Wednesday, March 27, 2019

NFL Rules

The NFL has now decided that pass interference calls will be reviewable, as will the non-call of pass interference, in the upcoming season.

Terrific. NFL football games will now take an average of 4 hours and 34 minutes to complete, unless there is overtime. A game starting at 5:00pm will not end until the following day.

I would propose that every play be reviewed by officials, using all available camera angles, to assure that no infraction of any rule goes undetected and unpunished. This will result in at least one penalty on every play, rendering player skill irrelevant and making the most frequent scoring play the 2-point safety. Negative bonus points would be applied to the team which commits the most penalties on a single play. Las Vegas could take bets on which team would earn those negative bonus points.

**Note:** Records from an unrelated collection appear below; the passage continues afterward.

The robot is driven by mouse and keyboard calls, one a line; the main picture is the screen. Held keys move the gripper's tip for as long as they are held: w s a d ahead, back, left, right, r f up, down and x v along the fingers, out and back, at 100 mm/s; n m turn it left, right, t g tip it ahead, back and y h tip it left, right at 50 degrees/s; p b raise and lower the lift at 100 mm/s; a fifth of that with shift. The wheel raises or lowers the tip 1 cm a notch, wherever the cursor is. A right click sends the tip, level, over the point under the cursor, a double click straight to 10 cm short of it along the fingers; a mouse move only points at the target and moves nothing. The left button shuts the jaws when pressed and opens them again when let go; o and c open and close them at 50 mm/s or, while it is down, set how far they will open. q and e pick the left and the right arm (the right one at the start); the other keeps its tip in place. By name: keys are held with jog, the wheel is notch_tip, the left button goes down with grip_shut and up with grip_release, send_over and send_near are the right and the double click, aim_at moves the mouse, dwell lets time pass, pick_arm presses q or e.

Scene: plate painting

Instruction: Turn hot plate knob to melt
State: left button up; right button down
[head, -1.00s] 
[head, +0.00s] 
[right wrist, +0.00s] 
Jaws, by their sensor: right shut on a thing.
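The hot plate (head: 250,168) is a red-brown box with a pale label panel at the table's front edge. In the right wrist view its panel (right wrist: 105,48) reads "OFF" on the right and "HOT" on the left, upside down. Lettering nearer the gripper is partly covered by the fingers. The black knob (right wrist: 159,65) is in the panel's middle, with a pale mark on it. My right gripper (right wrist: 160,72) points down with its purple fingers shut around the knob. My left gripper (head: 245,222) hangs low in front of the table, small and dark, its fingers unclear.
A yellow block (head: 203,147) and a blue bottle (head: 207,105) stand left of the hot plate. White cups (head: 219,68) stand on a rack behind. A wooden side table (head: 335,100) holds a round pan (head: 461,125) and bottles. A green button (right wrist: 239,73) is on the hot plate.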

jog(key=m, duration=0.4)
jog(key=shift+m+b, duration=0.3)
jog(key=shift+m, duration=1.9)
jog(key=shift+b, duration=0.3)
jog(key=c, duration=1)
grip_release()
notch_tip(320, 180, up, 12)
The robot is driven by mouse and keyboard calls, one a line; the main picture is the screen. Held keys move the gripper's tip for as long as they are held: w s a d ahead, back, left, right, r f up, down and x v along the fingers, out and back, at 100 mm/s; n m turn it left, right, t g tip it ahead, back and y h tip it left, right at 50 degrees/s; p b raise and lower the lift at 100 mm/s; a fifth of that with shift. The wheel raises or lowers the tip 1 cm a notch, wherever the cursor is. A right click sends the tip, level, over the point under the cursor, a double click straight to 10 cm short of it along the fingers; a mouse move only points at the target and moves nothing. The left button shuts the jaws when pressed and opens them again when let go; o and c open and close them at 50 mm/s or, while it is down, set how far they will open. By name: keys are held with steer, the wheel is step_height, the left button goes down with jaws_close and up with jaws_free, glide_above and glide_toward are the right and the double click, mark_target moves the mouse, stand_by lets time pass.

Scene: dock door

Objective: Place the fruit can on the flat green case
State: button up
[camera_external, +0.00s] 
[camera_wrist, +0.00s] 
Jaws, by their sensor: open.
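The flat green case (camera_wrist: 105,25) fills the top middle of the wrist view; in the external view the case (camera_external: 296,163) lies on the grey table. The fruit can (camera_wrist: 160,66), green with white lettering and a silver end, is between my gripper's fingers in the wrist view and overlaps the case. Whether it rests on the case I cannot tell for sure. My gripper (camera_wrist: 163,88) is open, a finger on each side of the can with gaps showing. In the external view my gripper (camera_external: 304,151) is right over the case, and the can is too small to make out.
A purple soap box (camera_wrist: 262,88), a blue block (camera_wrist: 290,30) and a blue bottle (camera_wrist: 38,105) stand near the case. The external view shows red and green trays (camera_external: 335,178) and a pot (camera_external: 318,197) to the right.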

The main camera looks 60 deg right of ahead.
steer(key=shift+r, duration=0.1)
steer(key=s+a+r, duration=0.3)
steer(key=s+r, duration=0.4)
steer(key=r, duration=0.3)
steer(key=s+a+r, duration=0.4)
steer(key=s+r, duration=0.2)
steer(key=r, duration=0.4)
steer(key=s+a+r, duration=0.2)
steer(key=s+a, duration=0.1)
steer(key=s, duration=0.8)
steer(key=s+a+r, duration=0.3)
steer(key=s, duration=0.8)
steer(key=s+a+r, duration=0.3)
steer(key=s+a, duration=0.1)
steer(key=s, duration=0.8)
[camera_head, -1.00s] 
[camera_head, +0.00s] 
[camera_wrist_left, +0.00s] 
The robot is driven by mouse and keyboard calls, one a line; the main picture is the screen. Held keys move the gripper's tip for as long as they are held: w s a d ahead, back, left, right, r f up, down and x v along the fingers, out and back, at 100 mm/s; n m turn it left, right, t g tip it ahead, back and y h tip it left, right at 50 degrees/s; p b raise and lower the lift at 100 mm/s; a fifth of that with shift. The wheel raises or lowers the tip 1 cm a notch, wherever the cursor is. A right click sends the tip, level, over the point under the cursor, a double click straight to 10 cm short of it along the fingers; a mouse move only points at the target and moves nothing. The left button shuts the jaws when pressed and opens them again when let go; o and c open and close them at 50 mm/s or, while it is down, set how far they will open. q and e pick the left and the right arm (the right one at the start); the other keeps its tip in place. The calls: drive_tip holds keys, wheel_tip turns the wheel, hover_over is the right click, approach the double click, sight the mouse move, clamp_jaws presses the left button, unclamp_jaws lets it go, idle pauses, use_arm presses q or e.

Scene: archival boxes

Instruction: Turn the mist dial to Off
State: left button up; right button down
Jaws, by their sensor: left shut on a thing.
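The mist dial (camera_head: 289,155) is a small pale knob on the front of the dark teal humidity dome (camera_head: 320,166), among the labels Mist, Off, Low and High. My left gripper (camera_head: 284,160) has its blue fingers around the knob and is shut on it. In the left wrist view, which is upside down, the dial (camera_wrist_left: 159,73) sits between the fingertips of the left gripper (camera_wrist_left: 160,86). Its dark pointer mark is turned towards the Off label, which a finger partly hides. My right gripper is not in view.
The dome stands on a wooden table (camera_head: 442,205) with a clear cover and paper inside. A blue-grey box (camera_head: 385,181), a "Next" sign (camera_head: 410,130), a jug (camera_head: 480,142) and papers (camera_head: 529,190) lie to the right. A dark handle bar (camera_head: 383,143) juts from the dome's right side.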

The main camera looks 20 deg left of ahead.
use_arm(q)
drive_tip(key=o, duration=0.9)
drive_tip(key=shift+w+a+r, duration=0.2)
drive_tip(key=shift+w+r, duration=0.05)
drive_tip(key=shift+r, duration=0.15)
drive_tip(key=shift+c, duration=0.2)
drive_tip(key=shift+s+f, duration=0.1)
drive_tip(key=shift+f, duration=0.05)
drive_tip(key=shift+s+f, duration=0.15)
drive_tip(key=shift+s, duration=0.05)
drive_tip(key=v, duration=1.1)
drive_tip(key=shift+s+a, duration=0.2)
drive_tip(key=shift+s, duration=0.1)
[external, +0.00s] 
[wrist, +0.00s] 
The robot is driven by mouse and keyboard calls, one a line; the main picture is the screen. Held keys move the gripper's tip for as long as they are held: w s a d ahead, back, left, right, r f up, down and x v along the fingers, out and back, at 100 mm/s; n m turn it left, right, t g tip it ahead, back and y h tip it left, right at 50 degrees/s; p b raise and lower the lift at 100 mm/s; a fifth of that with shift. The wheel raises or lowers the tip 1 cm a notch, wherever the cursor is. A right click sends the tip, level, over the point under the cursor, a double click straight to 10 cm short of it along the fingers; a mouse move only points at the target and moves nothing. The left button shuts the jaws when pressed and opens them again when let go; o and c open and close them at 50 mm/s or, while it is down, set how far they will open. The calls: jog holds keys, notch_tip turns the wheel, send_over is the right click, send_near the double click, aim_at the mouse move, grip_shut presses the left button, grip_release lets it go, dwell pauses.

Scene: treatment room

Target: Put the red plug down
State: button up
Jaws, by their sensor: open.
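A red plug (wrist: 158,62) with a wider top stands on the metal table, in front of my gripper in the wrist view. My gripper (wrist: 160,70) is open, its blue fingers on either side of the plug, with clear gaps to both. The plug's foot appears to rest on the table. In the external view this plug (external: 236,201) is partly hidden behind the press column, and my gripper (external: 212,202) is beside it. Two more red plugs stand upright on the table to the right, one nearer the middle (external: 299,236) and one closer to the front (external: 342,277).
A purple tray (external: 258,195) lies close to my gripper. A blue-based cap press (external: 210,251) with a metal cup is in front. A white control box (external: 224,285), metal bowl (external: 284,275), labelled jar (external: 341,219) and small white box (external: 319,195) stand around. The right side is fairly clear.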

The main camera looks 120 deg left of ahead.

Football games would enter the realm of cricket games, which frequently take two or three days to play.

On a (slightly) more serious note, pass defense used to be defined as attempting to prevent a pass receiver from catching a pass. That's now called "pass interference." Pass defense now consists of letting the receiver catch the pass and hoping you can put him on his ass, gently, before he scores.

Putting the pass receiver on his ass in a less than gentle manner, such as hitting him, is known as "unnecessary roughness" and invokes a 15-yard penalty.

1 comment:

  1. bruce3:39 PM

    I always wonder how they defined "pass interference" .. isn't that the whole point of that? To not let him catch the ball, or better yet, catch it yourself and score with it. Like I'm going to stand there and grin like a dumb ass and let him catch it. Hell no.